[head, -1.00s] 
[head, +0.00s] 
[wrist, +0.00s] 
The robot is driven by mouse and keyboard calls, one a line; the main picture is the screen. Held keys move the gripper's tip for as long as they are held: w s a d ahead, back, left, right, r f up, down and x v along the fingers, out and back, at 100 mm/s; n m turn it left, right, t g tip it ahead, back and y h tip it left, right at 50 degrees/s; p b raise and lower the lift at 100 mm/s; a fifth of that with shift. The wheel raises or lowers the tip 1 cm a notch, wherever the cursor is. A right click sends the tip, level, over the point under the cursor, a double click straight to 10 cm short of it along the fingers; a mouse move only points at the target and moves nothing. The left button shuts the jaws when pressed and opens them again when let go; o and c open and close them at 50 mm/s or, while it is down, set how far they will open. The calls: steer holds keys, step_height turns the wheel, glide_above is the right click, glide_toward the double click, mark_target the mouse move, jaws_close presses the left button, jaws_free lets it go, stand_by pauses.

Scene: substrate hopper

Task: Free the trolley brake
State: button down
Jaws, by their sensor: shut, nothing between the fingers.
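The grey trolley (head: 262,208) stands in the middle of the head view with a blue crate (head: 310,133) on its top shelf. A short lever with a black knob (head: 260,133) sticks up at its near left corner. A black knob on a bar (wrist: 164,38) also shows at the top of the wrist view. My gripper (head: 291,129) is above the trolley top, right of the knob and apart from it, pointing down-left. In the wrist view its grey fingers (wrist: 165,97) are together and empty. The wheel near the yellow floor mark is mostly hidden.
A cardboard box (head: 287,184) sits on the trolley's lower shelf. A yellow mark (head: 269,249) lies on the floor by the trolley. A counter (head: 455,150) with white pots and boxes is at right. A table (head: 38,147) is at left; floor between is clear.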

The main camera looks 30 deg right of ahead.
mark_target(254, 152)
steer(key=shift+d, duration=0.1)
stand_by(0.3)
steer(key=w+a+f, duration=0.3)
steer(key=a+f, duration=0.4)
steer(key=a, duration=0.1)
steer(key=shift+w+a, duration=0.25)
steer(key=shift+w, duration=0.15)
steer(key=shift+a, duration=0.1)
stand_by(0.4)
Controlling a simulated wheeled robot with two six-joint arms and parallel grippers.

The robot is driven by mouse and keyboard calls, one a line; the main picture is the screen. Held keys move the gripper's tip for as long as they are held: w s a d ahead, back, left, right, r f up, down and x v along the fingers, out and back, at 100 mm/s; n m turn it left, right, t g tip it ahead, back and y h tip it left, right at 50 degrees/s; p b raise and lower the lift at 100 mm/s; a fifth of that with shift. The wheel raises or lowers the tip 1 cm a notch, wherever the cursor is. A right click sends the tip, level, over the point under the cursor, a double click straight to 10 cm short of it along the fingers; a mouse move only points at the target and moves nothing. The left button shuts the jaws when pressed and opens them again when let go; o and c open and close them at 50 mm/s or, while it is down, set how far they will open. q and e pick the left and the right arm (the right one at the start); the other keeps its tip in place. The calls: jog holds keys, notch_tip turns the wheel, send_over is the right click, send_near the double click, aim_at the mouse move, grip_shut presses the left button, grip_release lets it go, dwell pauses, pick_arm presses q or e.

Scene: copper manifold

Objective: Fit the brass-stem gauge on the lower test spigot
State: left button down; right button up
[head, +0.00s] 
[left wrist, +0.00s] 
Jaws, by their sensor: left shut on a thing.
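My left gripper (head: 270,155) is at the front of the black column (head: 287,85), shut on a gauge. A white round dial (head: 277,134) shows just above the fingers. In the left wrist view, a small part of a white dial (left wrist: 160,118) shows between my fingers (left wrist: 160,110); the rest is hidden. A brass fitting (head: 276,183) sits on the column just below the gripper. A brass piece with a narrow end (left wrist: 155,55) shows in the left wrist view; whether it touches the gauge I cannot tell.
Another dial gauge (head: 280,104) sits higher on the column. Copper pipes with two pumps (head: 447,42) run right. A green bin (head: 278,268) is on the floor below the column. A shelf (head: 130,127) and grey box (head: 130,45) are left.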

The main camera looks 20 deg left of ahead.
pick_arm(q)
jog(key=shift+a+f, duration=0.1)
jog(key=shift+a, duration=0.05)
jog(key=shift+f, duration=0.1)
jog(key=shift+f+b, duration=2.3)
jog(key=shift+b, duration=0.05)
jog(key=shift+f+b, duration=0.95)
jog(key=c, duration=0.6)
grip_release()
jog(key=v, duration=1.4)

■ Objective: Your task is to quote the listing above word for word.

■ Solution to the exercise:
[head, -1.00s] 
[head, +0.00s] 
[wrist, +0.00s] 
The robot is driven by mouse and keyboard calls, one a line; the main picture is the screen. Held keys move the gripper's tip for as long as they are held: w s a d ahead, back, left, right, r f up, down and x v along the fingers, out and back, at 100 mm/s; n m turn it left, right, t g tip it ahead, back and y h tip it left, right at 50 degrees/s; p b raise and lower the lift at 100 mm/s; a fifth of that with shift. The wheel raises or lowers the tip 1 cm a notch, wherever the cursor is. A right click sends the tip, level, over the point under the cursor, a double click straight to 10 cm short of it along the fingers; a mouse move only points at the target and moves nothing. The left button shuts the jaws when pressed and opens them again when let go; o and c open and close them at 50 mm/s or, while it is down, set how far they will open. The calls: steer holds keys, step_height turns the wheel, glide_above is the right click, glide_toward the double click, mark_target the mouse move, jaws_close presses the left button, jaws_free lets it go, stand_by pauses.

Scene: substrate hopper

Task: Free the trolley brake
State: button down
Jaws, by their sensor: shut, nothing between the fingers.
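The grey trolley (head: 262,208) stands in the middle of the head view with a blue crate (head: 310,133) on its top shelf. A short lever with a black knob (head: 260,133) sticks up at its near left corner. A black knob on a bar (wrist: 164,38) also shows at the top of the wrist view. My gripper (head: 291,129) is above the trolley top, right of the knob and apart from it, pointing down-left. In the wrist view its grey fingers (wrist: 165,97) are together and empty. The wheel near the yellow floor mark is mostly hidden.
A cardboard box (head: 287,184) sits on the trolley's lower shelf. A yellow mark (head: 269,249) lies on the floor by the trolley. A counter (head: 455,150) with white pots and boxes is at right. A table (head: 38,147) is at left; floor between is clear.

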The main camera looks 30 deg right of ahead.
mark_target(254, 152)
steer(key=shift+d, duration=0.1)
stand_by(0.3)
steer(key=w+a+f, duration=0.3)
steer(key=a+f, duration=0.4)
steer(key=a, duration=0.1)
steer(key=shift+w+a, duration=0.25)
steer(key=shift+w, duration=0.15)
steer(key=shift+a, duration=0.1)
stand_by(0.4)
Controlling a simulated wheeled robot with two six-joint arms and parallel grippers.

The robot is driven by mouse and keyboard calls, one a line; the main picture is the screen. Held keys move the gripper's tip for as long as they are held: w s a d ahead, back, left, right, r f up, down and x v along the fingers, out and back, at 100 mm/s; n m turn it left, right, t g tip it ahead, back and y h tip it left, right at 50 degrees/s; p b raise and lower the lift at 100 mm/s; a fifth of that with shift. The wheel raises or lowers the tip 1 cm a notch, wherever the cursor is. A right click sends the tip, level, over the point under the cursor, a double click straight to 10 cm short of it along the fingers; a mouse move only points at the target and moves nothing. The left button shuts the jaws when pressed and opens them again when let go; o and c open and close them at 50 mm/s or, while it is down, set how far they will open. q and e pick the left and the right arm (the right one at the start); the other keeps its tip in place. The calls: jog holds keys, notch_tip turns the wheel, send_over is the right click, send_near the double click, aim_at the mouse move, grip_shut presses the left button, grip_release lets it go, dwell pauses, pick_arm presses q or e.

Scene: copper manifold

Objective: Fit the brass-stem gauge on the lower test spigot
State: left button down; right button up
[head, +0.00s] 
[left wrist, +0.00s] 
Jaws, by their sensor: left shut on a thing.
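My left gripper (head: 270,155) is at the front of the black column (head: 287,85), shut on a gauge. A white round dial (head: 277,134) shows just above the fingers. In the left wrist view, a small part of a white dial (left wrist: 160,118) shows between my fingers (left wrist: 160,110); the rest is hidden. A brass fitting (head: 276,183) sits on the column just below the gripper. A brass piece with a narrow end (left wrist: 155,55) shows in the left wrist view; whether it touches the gauge I cannot tell.
Another dial gauge (head: 280,104) sits higher on the column. Copper pipes with two pumps (head: 447,42) run right. A green bin (head: 278,268) is on the floor below the column. A shelf (head: 130,127) and grey box (head: 130,45) are left.

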The main camera looks 20 deg left of ahead.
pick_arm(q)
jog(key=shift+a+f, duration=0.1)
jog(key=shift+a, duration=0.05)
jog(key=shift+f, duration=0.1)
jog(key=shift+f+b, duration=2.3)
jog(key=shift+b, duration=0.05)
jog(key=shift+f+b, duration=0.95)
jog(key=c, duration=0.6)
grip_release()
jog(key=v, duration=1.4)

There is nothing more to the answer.